L’approfondissement du déclin économique américain et les défaites militaires en Afghanistan et en Irak, associés à l’influence économique croissante de la Chine en Eurasie, ont porté la lutte pour l’Eurasie à un nouveau pic d’intensité. En cela, les considérations militaires et financières sont indissociablement liées. La guerre que l’OTAN mène contre la Russie en Ukraine est en dernière analyse, comme les guerres mondiales du 20e siècle, le produit de la contradiction insoluble entre l’économie mondiale et le système capitaliste des États-nations.

Le 14 septembre, un éditorial du Global Times, journal d’État chinois, publiait un article intitulé «Le règlement hors dollar dans le commerce de l’énergie brisera l’hégémonie américaine». L’article appelait la Russie et la Chine à «intensifier leur coopération pour briser la domination du dollar américain sur le marché de l’énergie». Il soulignait les effets inflationnistes dévastateurs de la guerre en Ukraine et la flambée actuelle des prix de l’énergie qui s’échangent en dollars. Cela se combine avec la hausse de la valeur du dollar par rapport aux autres devises, alors que la Réserve fédérale américaine augmente les taux d’intérêt.

Le Global Times a écrit que «Un dollar fort signifie que les produits énergétiques deviendront plus chers pour les autres devises. Lorsque les prix de l’énergie et des matières premières augmentent, les prix des autres produits augmentent, ce qui entraîne une forte inflation au niveau mondial… La raison pour laquelle les États-Unis peuvent, comme cela a été le cas à maintes reprises, exporter dans le monde entier leur propre crise inflationniste, causée par leur précédente politique d’assouplissement monétaire est due principalement au fait que le dollar occupe toujours une position dominante sur le marché mondial des changes, des actifs de réserve, du règlement des échanges et dans d’autres domaines».

Le Global Times a appelé à utiliser l’OCS comme un forum pour développer le commerce du pétrole et du gaz dans des devises autres que le dollar. Il a noté que la Chine achète le pétrole et le gaz russes avec un mélange de yuans chinois et de roubles russes, tandis que l’Inde a payé l’énergie russe en dirhams, la monnaie des Émirats arabes unis.

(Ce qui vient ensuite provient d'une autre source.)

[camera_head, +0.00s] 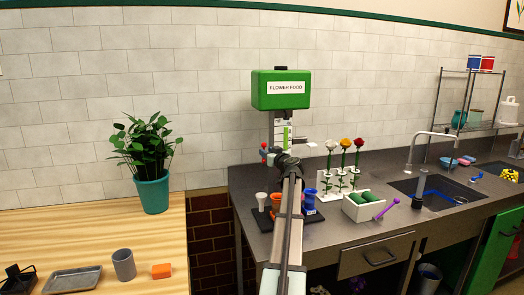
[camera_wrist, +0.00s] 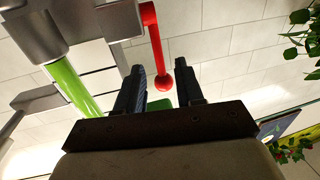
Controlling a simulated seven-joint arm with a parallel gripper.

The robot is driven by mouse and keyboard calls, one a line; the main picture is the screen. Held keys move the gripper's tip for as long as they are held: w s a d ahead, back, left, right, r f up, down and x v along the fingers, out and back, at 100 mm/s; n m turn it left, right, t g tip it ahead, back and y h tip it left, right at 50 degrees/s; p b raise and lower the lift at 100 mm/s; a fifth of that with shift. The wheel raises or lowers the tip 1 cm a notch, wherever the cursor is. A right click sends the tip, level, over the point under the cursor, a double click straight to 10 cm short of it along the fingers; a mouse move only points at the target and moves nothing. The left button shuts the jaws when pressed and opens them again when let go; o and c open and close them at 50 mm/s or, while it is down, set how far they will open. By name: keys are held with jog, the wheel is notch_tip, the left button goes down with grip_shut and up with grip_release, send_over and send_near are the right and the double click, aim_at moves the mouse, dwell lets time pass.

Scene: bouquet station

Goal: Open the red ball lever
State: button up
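The red ball lever (camera_wrist: 166,82) shows in the wrist view as a red rod ending in a round ball. The ball appears in the gap between the two dark fingers of my gripper (camera_wrist: 160,68), with a visible gap to each finger. I cannot tell its exact depth relative to the fingertips. My gripper is open and empty. In the head view, red knobs (camera_head: 264,148) show at the left side of the flower food dispenser (camera_head: 281,89), a green box over a tube. My arm hides the dispenser's lower part and most of my gripper there.
A dark tray with white, orange and blue cups (camera_head: 309,197) stands below the dispenser. A rack of roses (camera_head: 340,185) and a white box with green items (camera_head: 362,207) are to its right. A potted plant (camera_head: 152,192) stands left on the wooden table. A tiled wall is behind.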

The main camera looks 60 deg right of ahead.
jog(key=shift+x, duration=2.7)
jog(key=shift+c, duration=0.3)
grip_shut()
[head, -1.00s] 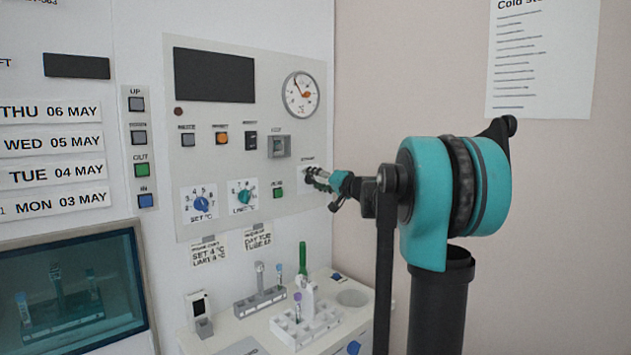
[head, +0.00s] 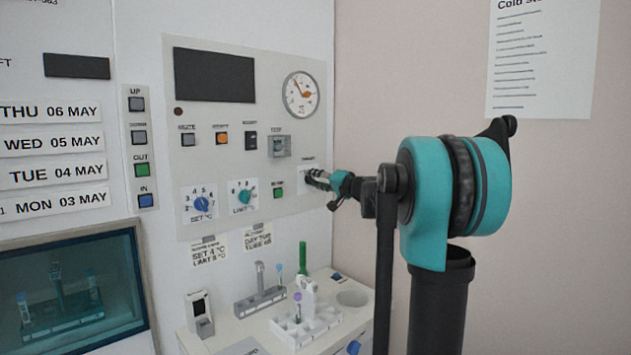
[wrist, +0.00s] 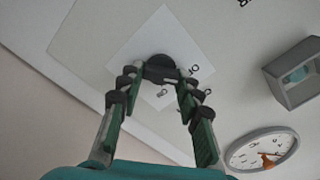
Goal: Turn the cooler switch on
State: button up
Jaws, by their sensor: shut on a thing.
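The cooler switch is a round dark knob (wrist: 158,68) on a white square plate (wrist: 180,40) with small printed marks, seen in the wrist view. My gripper (wrist: 160,76) is shut on this knob, with a green-padded finger at each side. In the head view my gripper (head: 319,180) reaches the plate at the right end of the grey panel (head: 230,130). The knob is hidden behind the fingers there, and I cannot read its setting.
A gauge (head: 300,95) and a grey boxed switch (head: 279,146) sit above my gripper. Below is a white counter with a tube rack (head: 306,325).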

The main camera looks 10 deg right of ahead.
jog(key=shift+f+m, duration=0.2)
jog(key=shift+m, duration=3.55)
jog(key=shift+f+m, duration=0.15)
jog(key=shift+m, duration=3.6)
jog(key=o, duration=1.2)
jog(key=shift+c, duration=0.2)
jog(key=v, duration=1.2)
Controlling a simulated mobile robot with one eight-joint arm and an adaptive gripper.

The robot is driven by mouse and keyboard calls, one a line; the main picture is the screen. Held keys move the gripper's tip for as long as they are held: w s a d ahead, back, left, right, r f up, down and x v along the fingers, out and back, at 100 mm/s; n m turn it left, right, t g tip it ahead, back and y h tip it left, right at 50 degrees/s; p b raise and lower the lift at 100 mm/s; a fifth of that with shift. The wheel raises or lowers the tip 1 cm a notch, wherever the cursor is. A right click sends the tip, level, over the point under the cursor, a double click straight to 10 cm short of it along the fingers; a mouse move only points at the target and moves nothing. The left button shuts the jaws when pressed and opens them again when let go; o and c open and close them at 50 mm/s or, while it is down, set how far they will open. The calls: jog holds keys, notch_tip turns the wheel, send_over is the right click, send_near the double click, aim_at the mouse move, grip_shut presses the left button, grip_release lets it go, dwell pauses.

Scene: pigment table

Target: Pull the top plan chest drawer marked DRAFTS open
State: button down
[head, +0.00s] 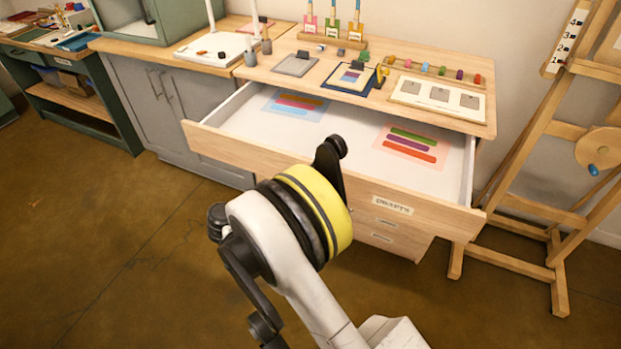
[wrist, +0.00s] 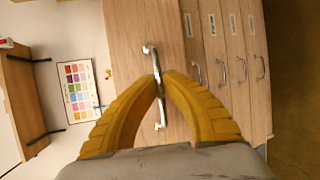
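The top drawer (head: 240,148) of the plan chest is pulled far out in the head view. Its white inside holds two sheets with coloured bars, a blue one (head: 295,104) at left and a pink one (head: 410,143) at right. A label (head: 393,205) on its front is too blurred to read surely. In the wrist view the drawer front (wrist: 130,40) carries a slim metal handle (wrist: 157,118). My gripper (wrist: 160,78) has its yellow fingers closed together on the handle's middle. In the head view my arm hides the fingers and handle.
Lower drawers (head: 378,238) stay shut beneath. The chest top (head: 275,72) holds frames, a tray and coloured pieces. A wooden easel (head: 560,215) stands close on the right, a grey cabinet (head: 190,115) on the left. Brown floor (head: 110,235) in front is clear.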

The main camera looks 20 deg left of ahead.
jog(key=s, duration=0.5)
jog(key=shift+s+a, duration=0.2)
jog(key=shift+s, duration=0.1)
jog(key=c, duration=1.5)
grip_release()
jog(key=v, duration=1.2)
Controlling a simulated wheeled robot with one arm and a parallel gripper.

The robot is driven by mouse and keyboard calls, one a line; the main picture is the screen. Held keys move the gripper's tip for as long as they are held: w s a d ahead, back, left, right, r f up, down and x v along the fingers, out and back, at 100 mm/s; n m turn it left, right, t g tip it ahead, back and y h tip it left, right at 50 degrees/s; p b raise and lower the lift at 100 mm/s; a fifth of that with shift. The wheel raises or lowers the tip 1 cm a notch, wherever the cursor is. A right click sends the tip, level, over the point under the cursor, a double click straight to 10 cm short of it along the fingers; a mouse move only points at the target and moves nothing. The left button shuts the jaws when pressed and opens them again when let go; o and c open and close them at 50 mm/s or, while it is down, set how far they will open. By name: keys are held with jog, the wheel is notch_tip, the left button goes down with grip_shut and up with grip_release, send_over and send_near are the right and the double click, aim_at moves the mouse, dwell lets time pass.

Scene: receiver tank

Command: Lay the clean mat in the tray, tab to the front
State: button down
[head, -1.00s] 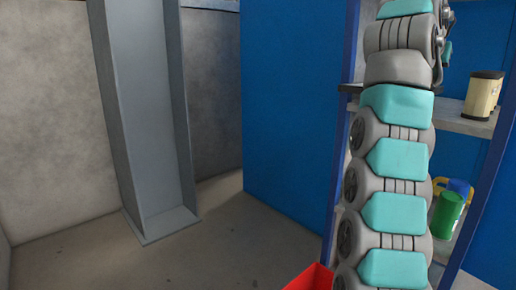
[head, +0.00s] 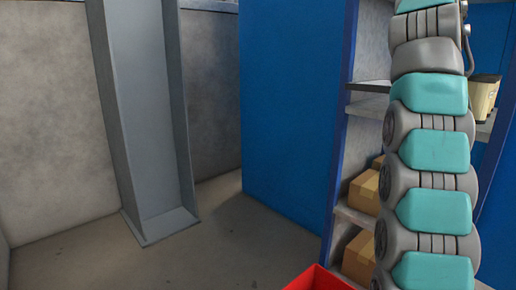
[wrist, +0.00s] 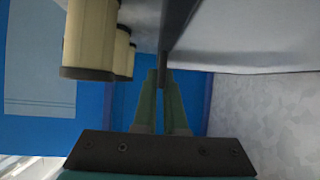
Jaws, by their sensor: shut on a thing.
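In the wrist view, the two pale green fingers of my gripper (wrist: 160,78) are shut on a thin dark thing, seen edge-on, which I take to be the mat (wrist: 177,30). It reaches up to the top of the picture, beside a grey shelf surface. Whether it is clean and where its tab is cannot be told. In the head view, my arm covers the gripper. A thin dark slab (head: 370,86) shows just above a shelf board, left of my arm; I cannot tell whether it is the mat or the tray. I make out no tray for certain.
Beige canisters (wrist: 90,40) stand close to the left of my gripper; one shows in the head view (head: 485,97). Cardboard boxes (head: 364,190) fill the lower shelves. A red bin (head: 318,279) is at the bottom. A grey steel column (head: 150,120) stands left, with open floor before it.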

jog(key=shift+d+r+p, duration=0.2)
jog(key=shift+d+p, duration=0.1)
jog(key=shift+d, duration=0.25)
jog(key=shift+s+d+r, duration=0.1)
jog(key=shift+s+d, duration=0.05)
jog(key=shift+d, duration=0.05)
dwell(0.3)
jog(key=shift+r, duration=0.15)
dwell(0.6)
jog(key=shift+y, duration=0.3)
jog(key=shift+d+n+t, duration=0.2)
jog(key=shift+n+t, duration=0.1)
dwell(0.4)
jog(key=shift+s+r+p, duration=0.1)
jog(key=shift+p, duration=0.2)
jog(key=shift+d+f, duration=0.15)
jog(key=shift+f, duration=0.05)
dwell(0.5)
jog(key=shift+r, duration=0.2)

L’impérialisme américain est amèrement hostile à une telle politique. En 2019, la banque danoise Saxo a calculé qu’un transfert du commerce intra-eurasien hors du dollar américain pourrait conduire le dollar à s’effondrer, perdant 30 pour cent de sa valeur par rapport à l’or.

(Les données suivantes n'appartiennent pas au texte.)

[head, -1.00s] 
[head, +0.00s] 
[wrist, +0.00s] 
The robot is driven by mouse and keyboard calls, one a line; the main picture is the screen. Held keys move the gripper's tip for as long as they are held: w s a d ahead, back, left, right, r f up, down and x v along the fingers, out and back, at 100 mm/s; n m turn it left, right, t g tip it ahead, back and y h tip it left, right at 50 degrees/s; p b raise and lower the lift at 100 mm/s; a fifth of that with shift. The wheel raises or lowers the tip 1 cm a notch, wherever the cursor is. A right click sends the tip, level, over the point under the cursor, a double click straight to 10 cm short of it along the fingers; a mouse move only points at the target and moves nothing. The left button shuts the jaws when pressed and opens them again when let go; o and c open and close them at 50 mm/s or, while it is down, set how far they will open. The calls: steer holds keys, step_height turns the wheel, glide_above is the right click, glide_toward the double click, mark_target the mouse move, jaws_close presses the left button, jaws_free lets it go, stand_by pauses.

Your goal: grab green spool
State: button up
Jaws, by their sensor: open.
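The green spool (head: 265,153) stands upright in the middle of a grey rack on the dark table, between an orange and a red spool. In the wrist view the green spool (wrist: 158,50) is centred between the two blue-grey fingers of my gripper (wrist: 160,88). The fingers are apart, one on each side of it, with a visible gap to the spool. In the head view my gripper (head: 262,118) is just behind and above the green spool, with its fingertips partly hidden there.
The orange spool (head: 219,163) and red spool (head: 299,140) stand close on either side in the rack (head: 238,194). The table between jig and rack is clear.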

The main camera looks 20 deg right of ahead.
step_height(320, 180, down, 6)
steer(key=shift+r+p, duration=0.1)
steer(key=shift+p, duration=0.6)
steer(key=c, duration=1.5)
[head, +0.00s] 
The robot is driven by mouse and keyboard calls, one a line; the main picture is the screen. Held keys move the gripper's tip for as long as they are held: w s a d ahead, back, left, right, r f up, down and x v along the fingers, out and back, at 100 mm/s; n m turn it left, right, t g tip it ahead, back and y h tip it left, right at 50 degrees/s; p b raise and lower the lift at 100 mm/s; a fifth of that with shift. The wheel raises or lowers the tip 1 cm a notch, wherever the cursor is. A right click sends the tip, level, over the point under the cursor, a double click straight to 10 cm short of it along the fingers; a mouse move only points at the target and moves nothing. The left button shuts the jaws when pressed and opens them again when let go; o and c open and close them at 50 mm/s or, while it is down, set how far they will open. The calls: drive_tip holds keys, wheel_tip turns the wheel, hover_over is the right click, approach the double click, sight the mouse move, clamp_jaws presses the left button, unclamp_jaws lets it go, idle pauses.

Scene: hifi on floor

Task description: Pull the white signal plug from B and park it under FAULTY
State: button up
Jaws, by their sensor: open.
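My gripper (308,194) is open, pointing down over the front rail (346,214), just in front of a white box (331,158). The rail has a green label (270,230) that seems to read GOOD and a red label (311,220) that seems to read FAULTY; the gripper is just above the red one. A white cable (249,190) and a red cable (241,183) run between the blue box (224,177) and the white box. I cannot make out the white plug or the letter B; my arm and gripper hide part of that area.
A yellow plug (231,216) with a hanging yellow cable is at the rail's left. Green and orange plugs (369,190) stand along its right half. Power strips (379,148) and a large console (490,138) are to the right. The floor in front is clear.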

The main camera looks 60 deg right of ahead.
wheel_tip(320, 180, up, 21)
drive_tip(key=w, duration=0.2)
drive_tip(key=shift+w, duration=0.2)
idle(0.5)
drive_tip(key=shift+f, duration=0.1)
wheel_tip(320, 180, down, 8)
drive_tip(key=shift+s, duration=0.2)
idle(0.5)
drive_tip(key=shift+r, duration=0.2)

Un événement important du sommet d’hier à Samarcande a été l’annonce que l’Iran, qui était auparavant un État «observateur» de l’OCS, rejoindra officiellement l’OCS l’année prochaine. L’Iran a dû faire face à deux décennies de menaces de guerre et de sanctions paralysantes de la part des États-Unis, Washington l’excluant de toutes les transactions financières libellées en dollars. L’année dernière, il a signé une alliance militaire de 25 ans avec la Chine et a organisé des exercices navals avec des navires de guerre russes et chinois dans l’océan Indien.

«Les relations entre les pays qui sont sanctionnés par les États-Unis, comme l’Iran, la Russie ou d’autres pays, peuvent permettre de surmonter de nombreux problèmes et questions et les rendre plus forts», a déclaré le président iranien Ebrahim Raisi lors de sa rencontre avec Poutine à Samarcande. «Les Américains pensent que quel que soit le pays auquel ils imposent des sanctions, il sera arrêté. Leur perception est erronée».

Les différents régimes capitalistes de l’OCS ne sont toutefois ni désireux ni capables de mener une lutte cohérente contre l’impérialisme ou de résoudre l’héritage amer de la dissolution stalinienne de l’Union soviétique. Le cas de Poutine, qui a lancé son intervention malheureuse en Ukraine tout en dénonçant les révolutionnaires bolcheviques qui ont fondé l’Union soviétique pour avoir fait trop de concessions aux Ukrainiens, est l’illustration la plus frappante de ce point.

Il est impossible d'unifier l'Eurasie contre l'impérialisme sous la direction de régimes capitalistes. Et en effet, peu avant le sommet de Samarcande, deux anciennes républiques soviétiques et États observateurs de l'OCS, l'Arménie et l'Azerbaïdjan, ont replongé dans la guerre à propos de la région contestée du Haut-Karabakh. On ignore par ailleurs si Xi rencontrera le Premier ministre indien Narendra Modi, après les affrontements non résolus de 2020 le long de la frontière sino-indienne, héritée de la domination britannique sur l'Inde.

La tâche d’unifier l’Eurasie en opposition à l’impérialisme incombe à la classe ouvrière dans une lutte renouvelée pour le socialisme. Seul un mouvement de masse des travailleurs et des masses opprimées de la région peut s’opposer à la guerre. Un tel mouvement de masse peut faire appel au sentiment antiguerre croissant et à l’opposition sociale parmi les travailleurs des pays impérialistes. Un tel mouvement peut utiliser la vaste puissance industrielle qui émerge en Eurasie pour satisfaire les besoins sociaux, au lieu d’accumuler le profit privé.